## WORK TO BE COMPLETED:
Write out, word for word, only the data from its first line to the line containing "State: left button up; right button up".

--- begin ---

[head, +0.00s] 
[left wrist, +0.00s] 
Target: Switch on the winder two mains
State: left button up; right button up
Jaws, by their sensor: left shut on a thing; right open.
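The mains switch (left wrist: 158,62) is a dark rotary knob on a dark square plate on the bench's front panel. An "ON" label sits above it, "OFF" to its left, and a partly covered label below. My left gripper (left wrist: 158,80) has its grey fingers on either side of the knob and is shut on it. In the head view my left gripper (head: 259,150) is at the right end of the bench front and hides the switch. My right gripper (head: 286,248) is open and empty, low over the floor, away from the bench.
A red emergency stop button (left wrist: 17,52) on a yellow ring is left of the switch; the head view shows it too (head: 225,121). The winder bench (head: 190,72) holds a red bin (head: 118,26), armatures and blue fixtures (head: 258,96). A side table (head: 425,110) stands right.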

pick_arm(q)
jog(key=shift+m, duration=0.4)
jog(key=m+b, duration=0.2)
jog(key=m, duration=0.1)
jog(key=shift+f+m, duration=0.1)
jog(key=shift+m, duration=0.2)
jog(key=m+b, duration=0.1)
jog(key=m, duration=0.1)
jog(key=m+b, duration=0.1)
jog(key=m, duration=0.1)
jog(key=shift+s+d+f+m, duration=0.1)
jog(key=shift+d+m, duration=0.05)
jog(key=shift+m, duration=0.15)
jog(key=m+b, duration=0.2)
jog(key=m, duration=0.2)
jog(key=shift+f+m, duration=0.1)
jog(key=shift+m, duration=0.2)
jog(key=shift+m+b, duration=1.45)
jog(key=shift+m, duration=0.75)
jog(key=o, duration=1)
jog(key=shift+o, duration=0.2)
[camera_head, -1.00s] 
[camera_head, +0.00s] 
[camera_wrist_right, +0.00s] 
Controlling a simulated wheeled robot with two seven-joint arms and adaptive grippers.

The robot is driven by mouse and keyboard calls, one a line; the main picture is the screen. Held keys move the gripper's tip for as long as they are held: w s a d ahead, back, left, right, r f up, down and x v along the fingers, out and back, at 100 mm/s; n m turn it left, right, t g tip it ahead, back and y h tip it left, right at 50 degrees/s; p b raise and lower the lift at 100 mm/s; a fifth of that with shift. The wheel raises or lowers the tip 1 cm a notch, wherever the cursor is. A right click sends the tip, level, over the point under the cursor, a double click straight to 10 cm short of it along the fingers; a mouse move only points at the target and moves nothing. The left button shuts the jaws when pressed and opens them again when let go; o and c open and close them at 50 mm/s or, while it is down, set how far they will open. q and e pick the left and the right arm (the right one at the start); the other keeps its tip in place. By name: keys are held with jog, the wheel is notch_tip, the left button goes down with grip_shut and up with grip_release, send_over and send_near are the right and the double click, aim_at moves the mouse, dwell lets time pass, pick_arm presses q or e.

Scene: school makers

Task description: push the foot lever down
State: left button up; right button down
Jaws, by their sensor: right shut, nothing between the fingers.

--- end ---

## SOLUTION FOR THIS PROBLEM:
[head, +0.00s] 
[left wrist, +0.00s] 
Target: Switch on the winder two mains
State: left button up; right button up

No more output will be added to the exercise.